DOPO LE STRAGI
Interrogativi sulla tecnica

Lo spazio economico edificato dall’Occidente ruota attorno all’esasperazione del movimento. Il fulcro del potere tecnico che ha permesso all’uomo occidentale di inaugurare un controllo un tempo nemmeno immaginabile nei confronti del resto del mondo alligna nella capacità di spostarsi con velocità e con velocità far spostare le cose che utilizza. Il “mezzo” tecnico simbolo del potere massimo dell’uomo ritenuto più potente al mondo è un aereo in grado di garantire un movimento senza sosta; l’invulnerabilità – sempre potenziale, certo – che riveste il presidente degli Stati Uniti è legata alla possibilità di non rimanere mai confinato in uno spazio ristretto, di non divenire un bersaglio immobile.

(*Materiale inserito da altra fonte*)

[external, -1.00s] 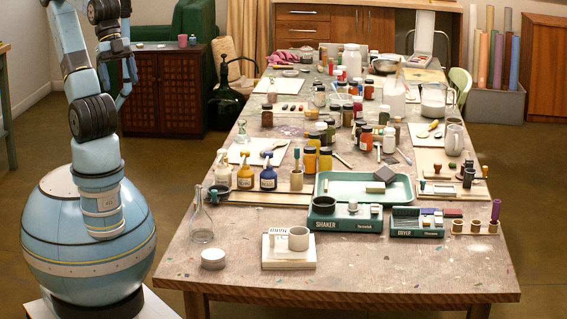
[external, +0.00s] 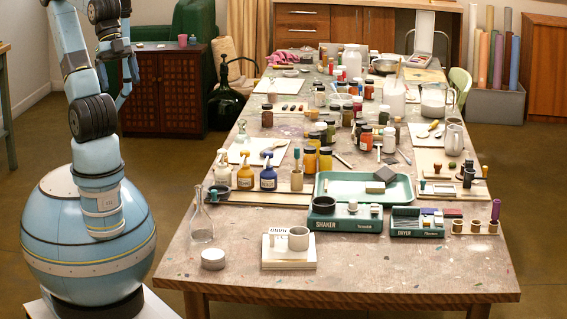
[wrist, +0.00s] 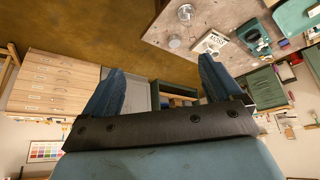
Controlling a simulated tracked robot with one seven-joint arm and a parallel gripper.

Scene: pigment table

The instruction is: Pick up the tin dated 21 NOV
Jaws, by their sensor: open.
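No date such as 21 NOV is readable in either view. A small round tin with a pale top (external: 213,259) stands near the table's front left corner. It also shows at the top of the wrist view (wrist: 175,42). A pale cylindrical cup or tin (external: 299,239) stands on a light block to its right; I cannot tell whether it bears a date. My gripper (external: 124,98) hangs left of the table, well away from both. In the wrist view my gripper (wrist: 160,66) has its two blue fingers wide apart, with nothing between them.
A clear glass flask (external: 202,222) stands behind the small tin. The light block (external: 288,262), the SHAKER unit (external: 345,225) and the DRYER unit (external: 416,232) stand to the right. Bottles and jars crowd the table farther back. The table's front strip (external: 400,275) is bare.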

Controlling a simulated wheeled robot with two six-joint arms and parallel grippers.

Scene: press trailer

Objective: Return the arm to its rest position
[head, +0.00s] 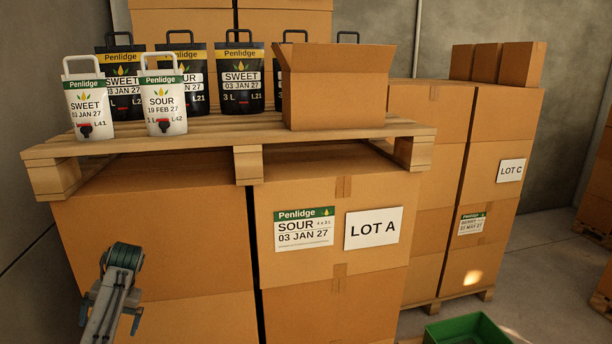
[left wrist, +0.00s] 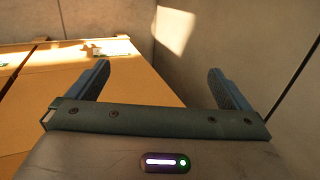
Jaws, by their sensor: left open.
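My left arm (head: 122,258) comes in at the lower left of the head view, in front of the lower boxes of the stack. My left gripper shows in the left wrist view (left wrist: 158,70), with its two dark fingers spread wide and nothing between them. My right gripper is in neither view.
A wooden pallet (head: 215,129) on the boxes bears white pouches (head: 165,100), black pouches (head: 240,80) and an open carton (head: 335,95). The LOT A stack (head: 335,265) is close ahead. A green crate (head: 468,331) sits at the lower right, with open floor (head: 545,265) beyond.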

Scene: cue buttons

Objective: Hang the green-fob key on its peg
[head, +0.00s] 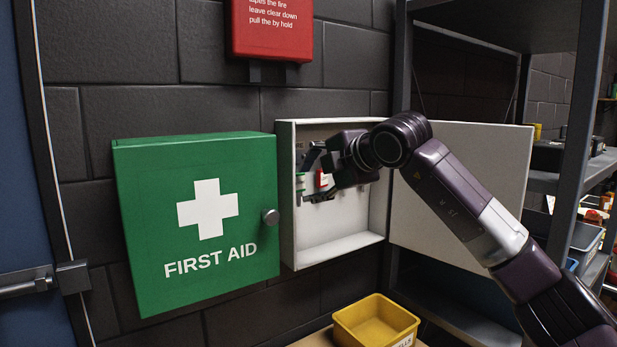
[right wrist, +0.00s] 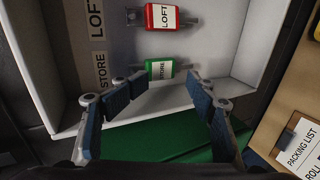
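The green-fob key (right wrist: 160,69) carries a white STORE label. It is in the open white key cabinet (right wrist: 244,62), in line with the cabinet's STORE label (right wrist: 101,70). In the head view the green fob (head: 300,182) shows left of the red fob. My right gripper (head: 315,178) reaches into the cabinet. In the right wrist view its fingers (right wrist: 161,83) are spread, with the green fob seen between and just beyond the tips; I cannot tell whether they touch it. The key's top end and peg are partly hidden by a finger. My left gripper is not in view.
A red-fob LOFT key (right wrist: 160,17) hangs beside the green one. The cabinet door (head: 460,190) stands open to the right. A green first aid box (head: 200,222) adjoins on the left. A yellow bin (head: 376,322) is below, and a metal shelf (head: 560,185) stands at right.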

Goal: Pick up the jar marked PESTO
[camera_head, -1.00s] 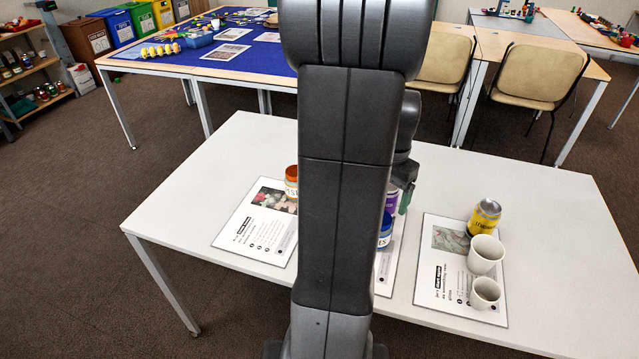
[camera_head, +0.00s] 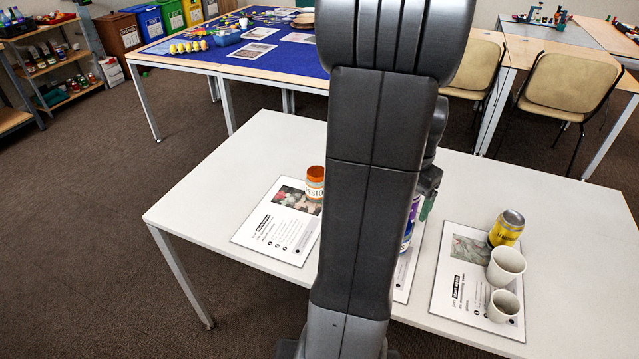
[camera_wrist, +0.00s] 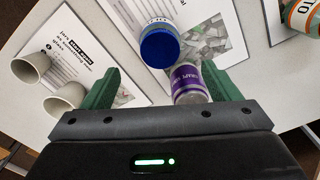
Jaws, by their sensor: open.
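The jar marked PESTO (camera_head: 315,184) has an orange lid and stands on the left card, just left of my arm. Part of its label shows. In the wrist view an orange-trimmed jar with a partly readable label (camera_wrist: 302,14), apparently the same one, is cut off at the top right corner. My gripper (camera_wrist: 160,78) is open with green fingers, above the middle card. The PESTO jar is outside its fingers. My arm hides most of the gripper in the head view.
A blue-lidded jar (camera_wrist: 160,47) stands just beyond the fingertips. Two white cups (camera_head: 506,265) (camera_head: 502,305) and a yellow can (camera_head: 507,228) are on the right card (camera_head: 447,293). The white table's left end (camera_head: 215,190) is clear.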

Gli eventi di New York e Washington vengono a darne una tragica testimonianza: qualsiasi cosa ferma può essere colpita.

Al di là di tutte le indispensabili, e prioritarie, considerazioni sulle vittime di questi atti terroristici, il primo pensiero a sorgere è quello che verte sull’ingente danno economico che degli oggetti mobili per definizione hanno arrecato ad un’economia fondata sulla mobilità – e la chiusura dello spazio aereo statunitense ha sancito, tanto simbolicamente quanto praticamente, questo arrestarsi assoluto del movimento. Dalla madre Inghilterra gli Stati Uniti hanno ereditato in primo luogo il ruolo di potenza mobile del mondo; l’esercito americano, ad esempio, è il più imponente e pericoloso di tutti perché, oltre al potenziale strettamente bellico, detiene la capacità di portare la guerra ovunque, di spostare in massa gli strumenti militari di cui dispone con rapidità ineguagliabile. La riduzione, in ambito civile, di tale capacità di spostamento, insinuata dalla minaccia costante della sicurezza fisica in cui esso dovrebbe avvenire, è l’ombra che questo triplice inimmaginabile attentato ha allungato sull’economia mondiale, sempre più new quanto meno ancorata a forme statiche.

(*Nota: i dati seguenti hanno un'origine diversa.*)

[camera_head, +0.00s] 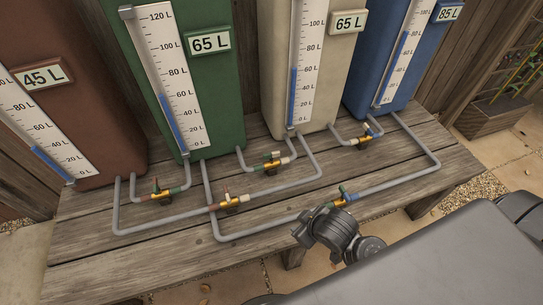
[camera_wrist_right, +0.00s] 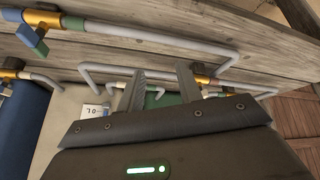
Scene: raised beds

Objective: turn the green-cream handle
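My left gripper is not in view.
Similar valves sit close by: red-green (camera_head: 160,193), red-cream (camera_head: 233,203), cream-blue (camera_head: 364,139) and green-blue (camera_head: 343,197). Grey pipes (camera_head: 275,232) run low over the wooden bench (camera_head: 90,255). The brown tank (camera_head: 95,125) and blue tank (camera_head: 408,45) stand at the ends.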

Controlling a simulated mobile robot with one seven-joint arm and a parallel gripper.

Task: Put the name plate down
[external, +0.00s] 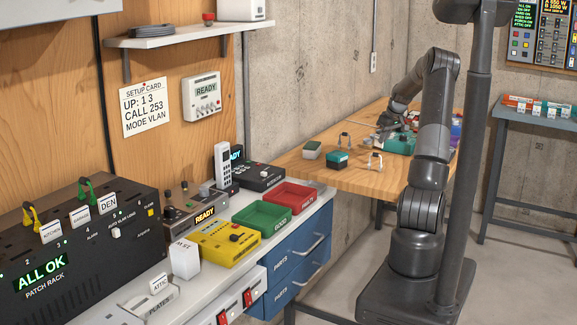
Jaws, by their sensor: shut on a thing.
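My gripper (388,122) is at the far wooden table, low over its top by the green box-like thing (399,144). It is small and dark here, and it is shut on the name plate; the plate itself is too small or too hidden to make out. Other white name plates show at the left: KITCHEN (52,232), GARAGE (81,217) and DEN (108,204) stand on the black patch rack (85,265). A plate reading ATTIC (159,285) stands in the PLATES holder (152,303) on the near bench.
The near bench carries a green tray (262,217), a red tray (291,196) and a yellow device (222,243). The table's left end is bare.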

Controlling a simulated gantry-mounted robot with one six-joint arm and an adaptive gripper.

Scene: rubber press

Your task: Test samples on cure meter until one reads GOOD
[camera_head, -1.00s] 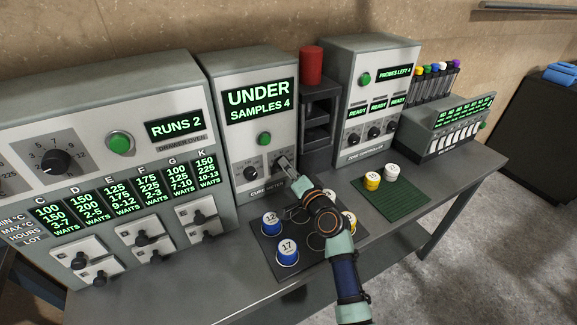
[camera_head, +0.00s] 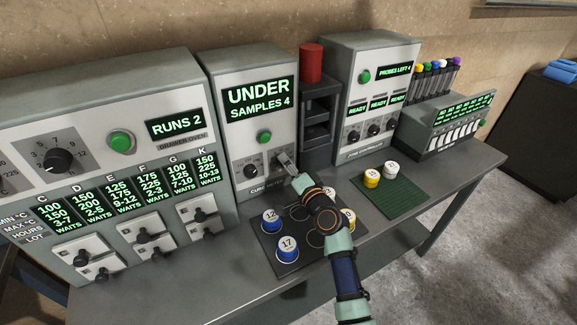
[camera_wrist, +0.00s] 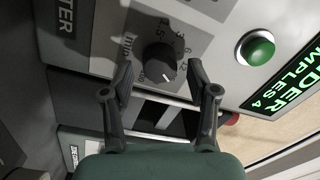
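The cure meter (camera_head: 222,100) reads UNDER and SAMPLES 4 and has a green button (camera_head: 264,136). My gripper (camera_head: 284,160) is at its front, over the lower right. In the wrist view my gripper (camera_wrist: 160,76) is open, its fingertips either side of a black numbered knob (camera_wrist: 158,62); contact cannot be told. Blue sample 12 (camera_head: 271,222) and blue sample 17 (camera_head: 287,250) stand on the dark tray (camera_head: 262,241). A yellow sample (camera_head: 372,180) and a white sample (camera_head: 391,172) stand on the green mat (camera_head: 398,199).
The oven (camera_head: 85,105) at left reads RUNS 2. A dark rack (camera_head: 318,115) with a red cylinder (camera_head: 311,63) stands right of the meter. The core controller (camera_head: 375,85) reads PROBES LEFT 4.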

È divenuto quasi ovvio affermare che la capillare ramificazione del terrorismo internazionale, sintomo palese della sua pericolosità, è stata garantita e resa possibile da quella stessa facilità di spostamento che, indotta dalla tecnica occidentale, ha improntato anche il mondo non occidentale, in larga parte perlomeno. Relativamente a questa accezione (la tecnica in quanto esito imprescindibile del pensiero occidentale) non sembra arduo sostenere che i semi di questi gravissimi atti criminali trovano la loro originaria matrice nella stessa cultura europea ed americana. Io credo che questa affermazione possa risultare tanto più degna di meditazione quanto più si intraprenderà lo sforzo di guardare ad essa da una distanza che prescinda da ogni metro di valutazione etica o politica. Valutazioni che sono doverose, naturalmente, ma che indurrebbero automaticamente a credere che il problema a cui l’umanità si trova di fronte dopo le stragi di New York e Washington sia in ogni caso passibile di risoluzione – ardua quanto si vuole, ma non aliena ad una decisione umana.

Quello che sarebbe però necessario domandarsi, prendendo in considerazione ogni tipo di risposta possibile, è se quel mondo che a Heidegger e a Marx, in forme differenti quanto insospettabilmente simili, si era manifestato quale luogo della disponibilità totale e della circolazione illimitata delle merci, sia un mondo sul quale l’umanità conserva ancora un’effettiva, e potenzialmente duratura, capacità di controllo e di condizionamento. 

Domanda non facilmente eludibile, perché a volte si è davvero tentati di credere che l’assoggettamento della Terra ad un unico potere, utopia sempre cullata da innumerevoli menti deliranti, si sia già compiuto, o sia solo ad un breve passo dal compiersi, nel dominio impersonale della tecnica e di tutto il suo sempre più sofisticato apparato strumentale. Quel superamento del soggetto auspicato da alcune filosofie e da altre fortemente temuto è forse già realtà irreversibile nella a-soggettività della tecnica: impasto non districabile di qualsiasi mente e corpo che ne fanno uso, super-essere acefalo, perché composto di infinite teste, e privo di coscienza, perché in grado di assorbire in sé ogni eventuale moto cosciente.

Esiste dunque uno scenario che, se possibile, oltrepassa in inquietudine quello di una razza umana sull’orlo di un’autodistruzione dovuta ad inettitudine politica a porre sotto controllo i conflitti che lacerano le civiltà a cui essa ha dato origine. È uno scenario che numerosi, talvolta straordinari, romanzi e film di science-fiction hanno reso reale nell’immaginazione: in esso l’artificiale incomincia a vivere una vita propria, e cessa di porsi al servizio di coloro che lo hanno creato, nel tentativo di sostituirsi integralmente ad essi.